◆ Data provided:
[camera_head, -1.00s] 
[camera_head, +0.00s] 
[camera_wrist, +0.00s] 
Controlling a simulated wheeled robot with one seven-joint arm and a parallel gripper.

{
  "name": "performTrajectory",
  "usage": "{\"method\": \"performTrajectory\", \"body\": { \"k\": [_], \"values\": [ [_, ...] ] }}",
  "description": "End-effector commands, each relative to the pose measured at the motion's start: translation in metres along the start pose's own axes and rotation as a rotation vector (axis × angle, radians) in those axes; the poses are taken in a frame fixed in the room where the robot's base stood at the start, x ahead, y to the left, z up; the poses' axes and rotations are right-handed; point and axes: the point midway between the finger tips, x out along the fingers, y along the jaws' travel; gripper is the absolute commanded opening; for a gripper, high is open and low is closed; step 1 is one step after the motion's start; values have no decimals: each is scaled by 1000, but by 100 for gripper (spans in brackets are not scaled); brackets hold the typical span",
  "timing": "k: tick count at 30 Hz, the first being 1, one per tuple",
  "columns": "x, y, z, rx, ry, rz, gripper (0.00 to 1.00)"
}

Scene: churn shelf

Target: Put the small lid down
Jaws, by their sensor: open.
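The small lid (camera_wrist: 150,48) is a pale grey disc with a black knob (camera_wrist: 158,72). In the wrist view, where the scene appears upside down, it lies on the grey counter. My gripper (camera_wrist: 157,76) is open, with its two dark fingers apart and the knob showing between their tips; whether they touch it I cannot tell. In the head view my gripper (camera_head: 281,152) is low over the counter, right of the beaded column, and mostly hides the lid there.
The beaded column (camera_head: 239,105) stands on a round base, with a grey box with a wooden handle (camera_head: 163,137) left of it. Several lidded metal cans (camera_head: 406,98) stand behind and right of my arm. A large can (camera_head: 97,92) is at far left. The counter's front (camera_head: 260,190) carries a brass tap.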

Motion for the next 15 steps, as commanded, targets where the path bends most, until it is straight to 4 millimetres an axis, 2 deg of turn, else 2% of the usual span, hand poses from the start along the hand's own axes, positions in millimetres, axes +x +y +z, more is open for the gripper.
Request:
--
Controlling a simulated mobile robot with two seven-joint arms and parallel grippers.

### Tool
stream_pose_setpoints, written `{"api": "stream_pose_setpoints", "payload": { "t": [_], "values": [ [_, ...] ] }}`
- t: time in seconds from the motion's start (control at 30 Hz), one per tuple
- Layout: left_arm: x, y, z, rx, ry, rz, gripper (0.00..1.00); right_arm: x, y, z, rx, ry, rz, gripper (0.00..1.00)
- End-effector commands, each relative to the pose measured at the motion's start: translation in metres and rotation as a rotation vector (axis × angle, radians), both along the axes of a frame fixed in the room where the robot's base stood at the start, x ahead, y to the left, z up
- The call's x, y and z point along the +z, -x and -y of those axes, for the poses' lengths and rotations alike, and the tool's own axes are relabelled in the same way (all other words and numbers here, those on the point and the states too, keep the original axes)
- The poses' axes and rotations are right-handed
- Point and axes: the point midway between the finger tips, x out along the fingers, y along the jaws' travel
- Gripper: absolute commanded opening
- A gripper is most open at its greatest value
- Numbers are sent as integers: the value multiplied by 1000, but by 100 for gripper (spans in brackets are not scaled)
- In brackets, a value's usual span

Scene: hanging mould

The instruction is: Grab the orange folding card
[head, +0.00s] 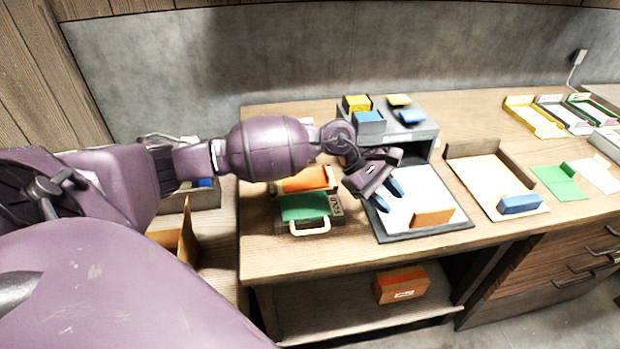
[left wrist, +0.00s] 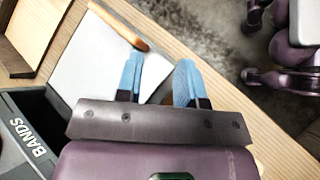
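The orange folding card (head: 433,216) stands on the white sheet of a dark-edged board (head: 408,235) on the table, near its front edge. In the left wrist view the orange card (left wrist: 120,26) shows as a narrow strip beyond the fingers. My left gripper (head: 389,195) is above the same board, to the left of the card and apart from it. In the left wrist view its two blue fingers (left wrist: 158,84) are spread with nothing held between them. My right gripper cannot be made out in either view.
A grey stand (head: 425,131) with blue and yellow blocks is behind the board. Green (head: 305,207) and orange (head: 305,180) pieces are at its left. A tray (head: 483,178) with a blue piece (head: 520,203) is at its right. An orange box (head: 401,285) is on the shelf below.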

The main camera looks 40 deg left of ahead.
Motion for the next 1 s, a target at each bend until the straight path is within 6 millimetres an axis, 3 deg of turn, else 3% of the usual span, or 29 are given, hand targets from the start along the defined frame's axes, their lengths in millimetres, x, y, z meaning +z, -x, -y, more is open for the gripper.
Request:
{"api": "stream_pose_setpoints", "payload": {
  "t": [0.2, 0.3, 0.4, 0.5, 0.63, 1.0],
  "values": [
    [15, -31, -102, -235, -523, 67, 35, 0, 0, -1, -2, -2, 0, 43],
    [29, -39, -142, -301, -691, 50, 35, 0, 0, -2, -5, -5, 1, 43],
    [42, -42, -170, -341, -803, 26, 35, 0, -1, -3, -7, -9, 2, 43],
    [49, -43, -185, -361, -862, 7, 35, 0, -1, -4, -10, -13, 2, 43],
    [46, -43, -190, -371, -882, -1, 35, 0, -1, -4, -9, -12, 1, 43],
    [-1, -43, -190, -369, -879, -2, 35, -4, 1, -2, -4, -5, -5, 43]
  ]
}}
--
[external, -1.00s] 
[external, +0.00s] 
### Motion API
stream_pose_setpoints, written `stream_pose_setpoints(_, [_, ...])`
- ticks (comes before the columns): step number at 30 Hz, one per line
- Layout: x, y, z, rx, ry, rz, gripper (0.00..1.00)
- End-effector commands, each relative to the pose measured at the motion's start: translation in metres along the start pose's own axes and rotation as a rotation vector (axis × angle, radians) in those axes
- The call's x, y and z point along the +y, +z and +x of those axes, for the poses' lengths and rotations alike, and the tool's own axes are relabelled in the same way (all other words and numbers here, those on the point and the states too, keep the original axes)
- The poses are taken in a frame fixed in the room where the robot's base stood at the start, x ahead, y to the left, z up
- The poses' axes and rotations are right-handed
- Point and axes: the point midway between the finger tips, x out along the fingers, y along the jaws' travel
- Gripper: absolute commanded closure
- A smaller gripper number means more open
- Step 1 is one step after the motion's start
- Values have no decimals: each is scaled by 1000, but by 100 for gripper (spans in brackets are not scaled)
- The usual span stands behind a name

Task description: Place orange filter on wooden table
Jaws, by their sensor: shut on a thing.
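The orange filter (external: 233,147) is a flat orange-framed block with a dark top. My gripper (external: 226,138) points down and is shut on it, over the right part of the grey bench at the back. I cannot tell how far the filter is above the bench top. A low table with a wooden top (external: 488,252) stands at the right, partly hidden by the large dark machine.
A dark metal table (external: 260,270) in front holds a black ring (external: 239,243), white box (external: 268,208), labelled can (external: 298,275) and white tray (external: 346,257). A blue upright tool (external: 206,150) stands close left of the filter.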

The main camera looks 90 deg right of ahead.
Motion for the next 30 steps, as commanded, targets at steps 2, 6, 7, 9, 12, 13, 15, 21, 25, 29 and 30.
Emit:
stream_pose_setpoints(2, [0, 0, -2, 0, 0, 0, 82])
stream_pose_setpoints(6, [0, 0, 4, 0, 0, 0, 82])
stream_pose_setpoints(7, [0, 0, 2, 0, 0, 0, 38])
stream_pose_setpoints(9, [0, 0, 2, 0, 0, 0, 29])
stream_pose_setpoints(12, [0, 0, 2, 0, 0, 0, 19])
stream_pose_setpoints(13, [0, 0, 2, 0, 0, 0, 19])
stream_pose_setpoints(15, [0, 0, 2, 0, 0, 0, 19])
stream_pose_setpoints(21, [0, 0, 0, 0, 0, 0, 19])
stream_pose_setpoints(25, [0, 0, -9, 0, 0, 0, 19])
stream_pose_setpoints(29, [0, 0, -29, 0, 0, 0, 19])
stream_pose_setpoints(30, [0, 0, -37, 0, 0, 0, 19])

◆ What is expected: Report the number of lines in the entries above that include the string "written". Give nothing but the number.

◆ Result: 2